The commission banned the CBI from buying bonds issued either by the government or state-owned companies in the primary market.
The move was an amendment to Note 5 of the budget bill, allowing the central bank to trade in securities only in the secondary bond market. “This is in line with monetary policy,” Zare'e said.
Likewise, banks and credit institutions are banned from borrowing from the CBI unless they put collateral.
It was decided that the Money and Credit Council should determine the amount and type of collateral. As part of open market operation, banks put bonds as collateral to borrow from the CBI.
In collaboration with the Agriculture Ministry, the Industries Ministry is tasked with forming a taskforce comprising the Economy Ministry, Securities and Exchange Organization and the CBI to implement and expand “innovative solutions” to fund the supply chain.
The latter decision is in line with supply chain finance (SCF) policy recently announced by the CBI. In late December the CBI unveiled the SCF program with the expressed aim to improve lending efficiency and navigate bank resources toward production.
In particular, the budget has mandated the taskforce to define new “factoring and reverse factoring” mechanisms and expand existing ones to implement the SCF policy in an optimal way.

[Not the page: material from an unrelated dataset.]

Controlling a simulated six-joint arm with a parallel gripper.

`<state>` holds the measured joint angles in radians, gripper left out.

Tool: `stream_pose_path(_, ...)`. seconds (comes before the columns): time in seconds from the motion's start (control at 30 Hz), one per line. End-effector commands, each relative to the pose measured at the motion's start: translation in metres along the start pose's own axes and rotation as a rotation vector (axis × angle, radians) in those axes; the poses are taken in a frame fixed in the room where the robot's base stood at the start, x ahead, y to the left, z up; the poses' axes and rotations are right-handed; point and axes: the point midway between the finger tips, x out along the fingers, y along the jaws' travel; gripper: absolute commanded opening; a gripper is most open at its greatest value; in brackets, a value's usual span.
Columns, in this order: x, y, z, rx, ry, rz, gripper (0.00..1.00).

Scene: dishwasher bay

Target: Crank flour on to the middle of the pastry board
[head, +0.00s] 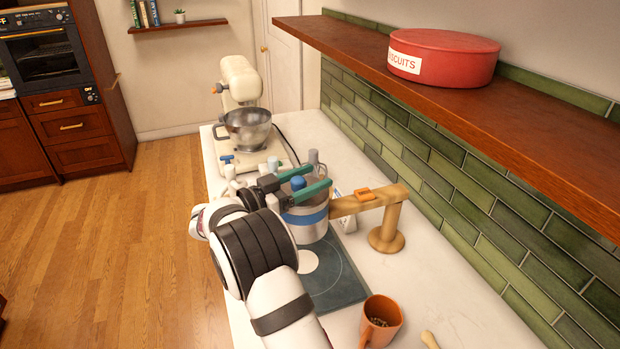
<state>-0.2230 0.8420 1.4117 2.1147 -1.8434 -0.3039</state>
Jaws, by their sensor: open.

Factoring is a type of debtor finance in which a business sells its accounts receivable to a third party at a discount to meet its present and immediate cash needs.
Reverse factoring is a financial technology solution that mitigates the negative effects of longer payment terms to help buyers and suppliers optimize working capital. It reduces supply chain risk and improves cash flow by linking buyers, suppliers, and financial organizations.
Dividend Distribution
As per one decision related to the share market, all listed companies henceforth must deposit the share dividend directly into the account of shareholders.
Long demanded by retail investors, this move is expected to help them receive their dividend without the usual hassles. The same was promised by the stock market regulator, which has often said that it needs Majlis blessing.
Up until now, listed companies deposited the investors’ dividend per share (DPS) into accounts in selected banks, asking shareholders to approach their banks to receive the DPS and set timelines. In many cases, investors forsake the DPS to avoid hassles of going to bank branches.
“In case of noncompliance on the part of listed companies, they are fined 20% of the DPS value,” Zare’e said. Dividends and amounts are set by the board of directors of companies.